He is describing a boost converter which steps up voltage at the expense of current. To quote from the Wikipedia page on that subject:
A boost converter (step-up converter) is a DC-to-DC power converter that steps up voltage (while stepping down current) from its input (supply) to its output (load). It is a class of switched-mode power supply (SMPS) containing at least two semiconductors (a diode and a transistor) and at least one energy storage element: a capacitor, inductor, or the two in combination.
As an example, an Arduino Uno consumes around 50 mA from the power jack (at 9V) running a "do nothing" sketch like this:
void setup () {}
void loop () {}
You could say that this is consuming 450 mW of power.
9V * 0.050A = 0.450W
To run from a lower voltage the boost converter (say, 3V) you still need to get 450 mW of power, so therefore it will consume a higher current:
0.450w / 3V = 0.150A
In other words, we now need 150 mA (3 times the current) since we have 1/3 of the voltage.
Also, these converters are not 100% efficient. Say a particular converter is 90% efficient, that means it requires even more current (150mA / 0.9 in this case, being 166 mA).
The efficiency is not linear anyway. It varies somewhat depending on the input voltage and the load. There is a question and answer on Electronics Stack Exchange (Boost Converter Efficiency goes down as Duty Cycle goes up?) which discusses this.
Is my understanding correct (higher voltage = lower current)?
Yes - in the sense that the device consumes power. Thus a higher voltage requires a lower current to deliver the same power. Conversely, if you drop the voltage you need to increase the current to get the same power.
If the current decreased then why was this still an adequate power source for Arduino? Does current not matter?
Yes it matters. You need a certain voltage, with the capability of providing enough current. In this particular case if your batteries can supply 166 mA then the Arduino can still run.
What are the practical limits of this type of conversion?
You will eventually exceed the capacity of your battery to supply enough current. A more elaborate Arduino circuit may involve LEDs and motors. The higher current drain may exceed what the battery can supply, or possibly it will just be drained quickly.
Another factor is that batteries are less efficient when supplying higher current (the quoted mAh figure for a battery is usually for quite a low current). In other words, if you double the current drawn from a battery, the time the battery lasts is not half the time, it is less than half the time. One of the reasons for this is that batteries have an equivalent series resistance (ESR). At higher current drains there is a larger voltage drop over that resistance (some power gets turned into heat, in other words). Thus it isn't practical to try to get 10 amps from an AA battery. The battery will just get very hot.
For instance, he has 4 AA batteries with 1.2V each.

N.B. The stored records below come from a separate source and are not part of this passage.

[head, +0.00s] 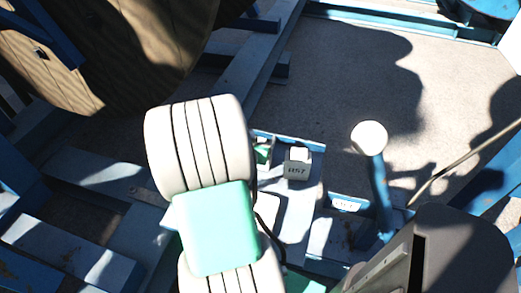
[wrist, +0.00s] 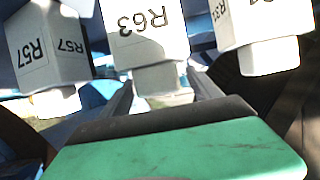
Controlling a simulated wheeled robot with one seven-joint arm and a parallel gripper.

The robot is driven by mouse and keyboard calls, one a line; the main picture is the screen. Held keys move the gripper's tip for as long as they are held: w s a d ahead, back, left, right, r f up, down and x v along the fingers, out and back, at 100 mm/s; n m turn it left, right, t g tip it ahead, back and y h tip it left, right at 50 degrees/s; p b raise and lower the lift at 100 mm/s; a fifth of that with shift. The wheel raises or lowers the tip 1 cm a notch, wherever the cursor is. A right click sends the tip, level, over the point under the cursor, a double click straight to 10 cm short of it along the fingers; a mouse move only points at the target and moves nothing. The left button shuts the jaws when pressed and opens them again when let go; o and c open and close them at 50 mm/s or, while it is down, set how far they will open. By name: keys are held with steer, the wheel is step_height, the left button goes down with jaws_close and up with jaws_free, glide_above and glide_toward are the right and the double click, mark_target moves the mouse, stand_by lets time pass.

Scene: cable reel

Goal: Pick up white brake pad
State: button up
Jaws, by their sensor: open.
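In the wrist view, three white blocks with printed codes hang in from the top edge: one marked R57 (wrist: 45,48), one marked R63 (wrist: 145,30) in the middle, and one partly cut off at the right (wrist: 262,25). They look like the brake pads. Each has a narrower white end. My gripper (wrist: 162,92) is open, its two dark fingers spread on either side of the R63 block's narrow end; I cannot tell if they touch it. In the head view, a block marked R57 (head: 297,169) shows beside my arm, which hides most of the gripper.
A large wooden reel (head: 110,45) stands at the upper left. Blue frame beams (head: 85,172) run across the left. A blue lever with a white knob (head: 369,138) rises right of the R57 block. Bare concrete floor (head: 320,75) lies beyond.

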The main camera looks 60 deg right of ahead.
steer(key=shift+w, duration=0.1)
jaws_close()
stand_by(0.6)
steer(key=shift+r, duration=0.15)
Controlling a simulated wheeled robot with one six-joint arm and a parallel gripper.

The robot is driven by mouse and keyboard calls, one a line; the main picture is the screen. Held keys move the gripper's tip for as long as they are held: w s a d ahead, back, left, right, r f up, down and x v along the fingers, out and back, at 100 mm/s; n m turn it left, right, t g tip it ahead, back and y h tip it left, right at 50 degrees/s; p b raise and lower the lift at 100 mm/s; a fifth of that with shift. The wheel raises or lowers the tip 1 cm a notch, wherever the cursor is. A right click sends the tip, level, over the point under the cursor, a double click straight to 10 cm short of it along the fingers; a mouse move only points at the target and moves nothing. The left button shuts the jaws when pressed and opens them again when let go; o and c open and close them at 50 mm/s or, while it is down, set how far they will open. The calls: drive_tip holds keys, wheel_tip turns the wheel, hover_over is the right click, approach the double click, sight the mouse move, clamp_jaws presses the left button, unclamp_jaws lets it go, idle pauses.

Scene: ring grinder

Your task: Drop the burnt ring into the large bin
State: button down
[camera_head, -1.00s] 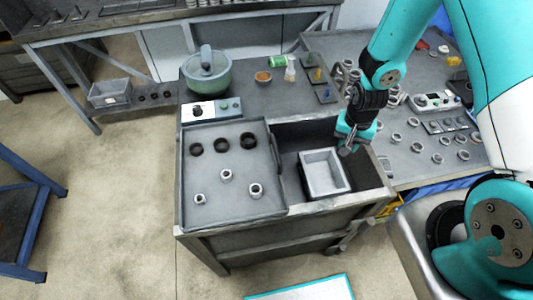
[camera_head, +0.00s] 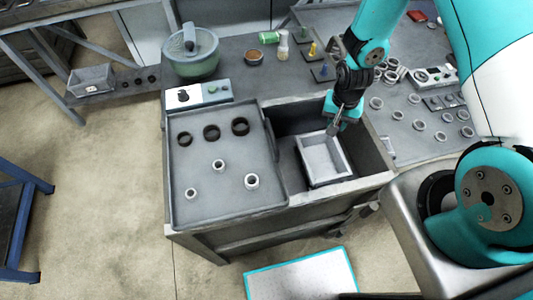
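Three dark rings lie in a row at the back of the grey tray (camera_head: 230,205): left (camera_head: 184,139), middle (camera_head: 211,132) and right (camera_head: 240,126). Three pale metal rings stand in front: left (camera_head: 191,194), middle (camera_head: 218,165) and right (camera_head: 251,181). I cannot tell which ring is the burnt one. A light grey open box (camera_head: 343,175) sits inside a larger dark open compartment (camera_head: 372,158) right of the tray; I cannot tell which is the large bin. My gripper (camera_head: 332,128) points down over the back of the box. Its fingertips are too small to read, and I see no ring in them.
A green grinder bowl (camera_head: 191,62), a control box (camera_head: 198,95), a brown dish (camera_head: 254,56) and a green can (camera_head: 268,37) stand behind the tray. The right table holds many loose rings and a panel (camera_head: 432,78). A small grey bin (camera_head: 92,79) sits on the left shelf.

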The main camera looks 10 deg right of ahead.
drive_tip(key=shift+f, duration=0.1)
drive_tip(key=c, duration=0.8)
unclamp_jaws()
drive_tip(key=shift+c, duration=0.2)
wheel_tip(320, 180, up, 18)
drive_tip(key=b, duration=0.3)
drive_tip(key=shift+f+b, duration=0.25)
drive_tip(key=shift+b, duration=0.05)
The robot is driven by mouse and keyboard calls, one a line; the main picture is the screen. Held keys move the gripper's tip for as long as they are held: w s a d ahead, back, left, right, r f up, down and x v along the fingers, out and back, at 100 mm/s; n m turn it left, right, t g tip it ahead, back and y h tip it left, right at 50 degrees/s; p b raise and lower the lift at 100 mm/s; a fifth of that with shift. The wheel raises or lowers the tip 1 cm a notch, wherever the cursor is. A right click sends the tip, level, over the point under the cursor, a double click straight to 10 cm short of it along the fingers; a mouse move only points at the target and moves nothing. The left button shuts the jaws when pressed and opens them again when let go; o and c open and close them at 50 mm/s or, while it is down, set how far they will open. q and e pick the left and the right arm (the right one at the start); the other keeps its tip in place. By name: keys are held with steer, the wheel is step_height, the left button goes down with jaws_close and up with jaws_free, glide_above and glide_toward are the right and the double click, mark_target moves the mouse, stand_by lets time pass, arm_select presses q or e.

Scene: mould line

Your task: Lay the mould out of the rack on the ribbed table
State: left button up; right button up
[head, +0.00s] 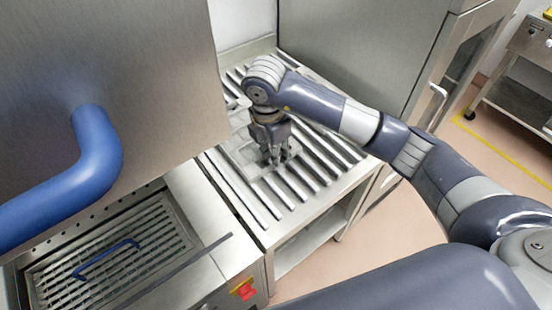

He says "that's not going to be enough for Arduino" so he then passes the power through a voltage up-converter and increases it to 9V.
This is actually quite inefficient in the first place. The Arduino nominally can run from 5V (if sent directly to the 5V pin on the board) and 4 * 1.2V is 4.8V which should be close enough for practical purposes.
His idea is to step up the 4.8V using a boost converter to 9V (which in itself has some inefficiency) and then use the voltage regulator on the Arduino to drop the 9V back to 5V which is also inefficient because some power is now being dissipated as heat.